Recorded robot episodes
[Start]

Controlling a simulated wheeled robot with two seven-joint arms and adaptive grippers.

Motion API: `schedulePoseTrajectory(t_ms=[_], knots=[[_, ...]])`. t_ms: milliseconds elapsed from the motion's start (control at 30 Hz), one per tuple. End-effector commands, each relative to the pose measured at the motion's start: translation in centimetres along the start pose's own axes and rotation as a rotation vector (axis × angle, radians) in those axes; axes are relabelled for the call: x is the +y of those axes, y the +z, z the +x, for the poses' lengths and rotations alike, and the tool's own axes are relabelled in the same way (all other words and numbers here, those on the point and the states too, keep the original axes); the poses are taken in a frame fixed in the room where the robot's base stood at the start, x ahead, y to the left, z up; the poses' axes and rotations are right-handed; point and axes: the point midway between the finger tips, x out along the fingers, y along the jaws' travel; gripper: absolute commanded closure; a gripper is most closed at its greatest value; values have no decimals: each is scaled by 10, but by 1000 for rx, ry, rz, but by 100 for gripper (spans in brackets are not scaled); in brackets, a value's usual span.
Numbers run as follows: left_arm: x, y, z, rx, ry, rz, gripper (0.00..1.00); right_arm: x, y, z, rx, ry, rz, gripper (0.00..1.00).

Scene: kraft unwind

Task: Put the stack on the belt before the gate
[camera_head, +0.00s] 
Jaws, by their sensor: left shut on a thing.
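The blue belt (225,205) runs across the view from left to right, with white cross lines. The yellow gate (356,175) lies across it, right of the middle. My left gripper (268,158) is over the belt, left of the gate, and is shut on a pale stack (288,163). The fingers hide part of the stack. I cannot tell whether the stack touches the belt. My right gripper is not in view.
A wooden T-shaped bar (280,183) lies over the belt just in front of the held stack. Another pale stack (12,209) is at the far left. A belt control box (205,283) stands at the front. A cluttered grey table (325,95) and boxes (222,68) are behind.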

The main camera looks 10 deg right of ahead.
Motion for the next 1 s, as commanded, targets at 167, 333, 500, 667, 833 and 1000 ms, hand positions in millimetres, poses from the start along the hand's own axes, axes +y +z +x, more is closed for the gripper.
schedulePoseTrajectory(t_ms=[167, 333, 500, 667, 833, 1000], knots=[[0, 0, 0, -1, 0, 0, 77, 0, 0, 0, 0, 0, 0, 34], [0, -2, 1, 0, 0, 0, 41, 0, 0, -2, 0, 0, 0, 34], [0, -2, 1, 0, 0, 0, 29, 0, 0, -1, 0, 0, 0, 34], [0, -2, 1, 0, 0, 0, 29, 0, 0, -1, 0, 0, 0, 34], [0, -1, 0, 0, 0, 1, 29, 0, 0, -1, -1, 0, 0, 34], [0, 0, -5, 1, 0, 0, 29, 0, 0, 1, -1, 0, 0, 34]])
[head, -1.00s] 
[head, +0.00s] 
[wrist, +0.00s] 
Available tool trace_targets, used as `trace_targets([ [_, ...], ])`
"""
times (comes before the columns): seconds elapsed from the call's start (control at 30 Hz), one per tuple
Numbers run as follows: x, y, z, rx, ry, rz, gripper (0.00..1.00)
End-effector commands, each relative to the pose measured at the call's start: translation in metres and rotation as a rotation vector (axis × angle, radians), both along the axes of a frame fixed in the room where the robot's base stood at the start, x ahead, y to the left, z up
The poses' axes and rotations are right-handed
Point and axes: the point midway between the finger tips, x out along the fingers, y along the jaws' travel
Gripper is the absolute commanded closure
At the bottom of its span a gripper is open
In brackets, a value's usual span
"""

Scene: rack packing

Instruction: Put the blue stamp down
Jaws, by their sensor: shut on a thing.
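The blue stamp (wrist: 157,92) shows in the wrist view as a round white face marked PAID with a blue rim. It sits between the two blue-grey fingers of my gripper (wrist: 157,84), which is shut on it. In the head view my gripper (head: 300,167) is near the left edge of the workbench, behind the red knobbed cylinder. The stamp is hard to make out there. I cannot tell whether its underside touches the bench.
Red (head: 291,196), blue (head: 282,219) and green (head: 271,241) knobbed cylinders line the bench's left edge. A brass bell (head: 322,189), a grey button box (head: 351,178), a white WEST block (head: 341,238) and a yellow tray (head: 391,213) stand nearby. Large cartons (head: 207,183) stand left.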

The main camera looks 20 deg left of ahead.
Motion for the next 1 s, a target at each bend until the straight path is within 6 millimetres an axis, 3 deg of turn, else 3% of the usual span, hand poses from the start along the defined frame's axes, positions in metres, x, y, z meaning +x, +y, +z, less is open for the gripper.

[End]

Each record must be repeated exactly as it is.

Controlling a simulated wheeled robot with two seven-joint arms and adaptive grippers.

Motion API: `schedulePoseTrajectory(t_ms=[_], knots=[[_, ...]])`. t_ms: milliseconds elapsed from the motion's start (control at 30 Hz), one per tuple. End-effector commands, each relative to the pose measured at the motion's start: translation in centimetres along the start pose's own axes and rotation as a rotation vector (axis × angle, radians) in those axes; axes are relabelled for the call: x is the +y of those axes, y the +z, z the +x, for the poses' lengths and rotations alike, and the tool's own axes are relabelled in the same way (all other words and numbers here, those on the point and the states too, keep the original axes); the poses are taken in a frame fixed in the room where the robot's base stood at the start, x ahead, y to the left, z up; the poses' axes and rotations are right-handed; point and axes: the point midway between the finger tips, x out along the fingers, y along the jaws' travel; gripper: absolute commanded closure; a gripper is most closed at its greatest value; values have no decimals: each is scaled by 10, but by 1000 for rx, ry, rz, but by 100 for gripper (spans in brackets are not scaled); in brackets, a value's usual span.
Numbers run as follows: left_arm: x, y, z, rx, ry, rz, gripper (0.00..1.00); right_arm: x, y, z, rx, ry, rz, gripper (0.00..1.00).

Scene: kraft unwind

Task: Put the stack on the belt before the gate
[camera_head, +0.00s] 
Jaws, by their sensor: left shut on a thing.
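The blue belt (225,205) runs across the view from left to right, with white cross lines. The yellow gate (356,175) lies across it, right of the middle. My left gripper (268,158) is over the belt, left of the gate, and is shut on a pale stack (288,163). The fingers hide part of the stack. I cannot tell whether the stack touches the belt. My right gripper is not in view.
A wooden T-shaped bar (280,183) lies over the belt just in front of the held stack. Another pale stack (12,209) is at the far left. A belt control box (205,283) stands at the front. A cluttered grey table (325,95) and boxes (222,68) are behind.

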The main camera looks 10 deg right of ahead.
Motion for the next 1 s, as commanded, targets at 167, 333, 500, 667, 833 and 1000 ms, hand positions in millimetres, poses from the start along the hand's own axes, axes +y +z +x, more is closed for the gripper.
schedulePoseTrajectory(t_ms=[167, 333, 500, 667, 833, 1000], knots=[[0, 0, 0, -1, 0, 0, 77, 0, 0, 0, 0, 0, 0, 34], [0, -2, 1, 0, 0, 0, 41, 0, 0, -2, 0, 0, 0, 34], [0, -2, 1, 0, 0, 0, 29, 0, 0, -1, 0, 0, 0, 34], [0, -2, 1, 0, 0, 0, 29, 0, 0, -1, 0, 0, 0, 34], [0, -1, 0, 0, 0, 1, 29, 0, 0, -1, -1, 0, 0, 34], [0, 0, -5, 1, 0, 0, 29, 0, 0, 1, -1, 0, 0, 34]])
[head, -1.00s] 
[head, +0.00s] 
[wrist, +0.00s] 
Available tool trace_targets, used as `trace_targets([ [_, ...], ])`
"""
times (comes before the columns): seconds elapsed from the call's start (control at 30 Hz), one per tuple
Numbers run as follows: x, y, z, rx, ry, rz, gripper (0.00..1.00)
End-effector commands, each relative to the pose measured at the call's start: translation in metres and rotation as a rotation vector (axis × angle, radians), both along the axes of a frame fixed in the room where the robot's base stood at the start, x ahead, y to the left, z up
The poses' axes and rotations are right-handed
Point and axes: the point midway between the finger tips, x out along the fingers, y along the jaws' travel
Gripper is the absolute commanded closure
At the bottom of its span a gripper is open
In brackets, a value's usual span
"""

Scene: rack packing

Instruction: Put the blue stamp down
Jaws, by their sensor: shut on a thing.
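The blue stamp (wrist: 157,92) shows in the wrist view as a round white face marked PAID with a blue rim. It sits between the two blue-grey fingers of my gripper (wrist: 157,84), which is shut on it. In the head view my gripper (head: 300,167) is near the left edge of the workbench, behind the red knobbed cylinder. The stamp is hard to make out there. I cannot tell whether its underside touches the bench.
Red (head: 291,196), blue (head: 282,219) and green (head: 271,241) knobbed cylinders line the bench's left edge. A brass bell (head: 322,189), a grey button box (head: 351,178), a white WEST block (head: 341,238) and a yellow tray (head: 391,213) stand nearby. Large cartons (head: 207,183) stand left.

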The main camera looks 20 deg left of ahead.
Motion for the next 1 s, a target at each bend until the straight path is within 6 millimetres an axis, 3 deg of turn, else 3% of the usual span, hand poses from the start along the defined frame's axes, positions in metres, x, y, z meaning +x, +y, +z, less is open for the gripper.

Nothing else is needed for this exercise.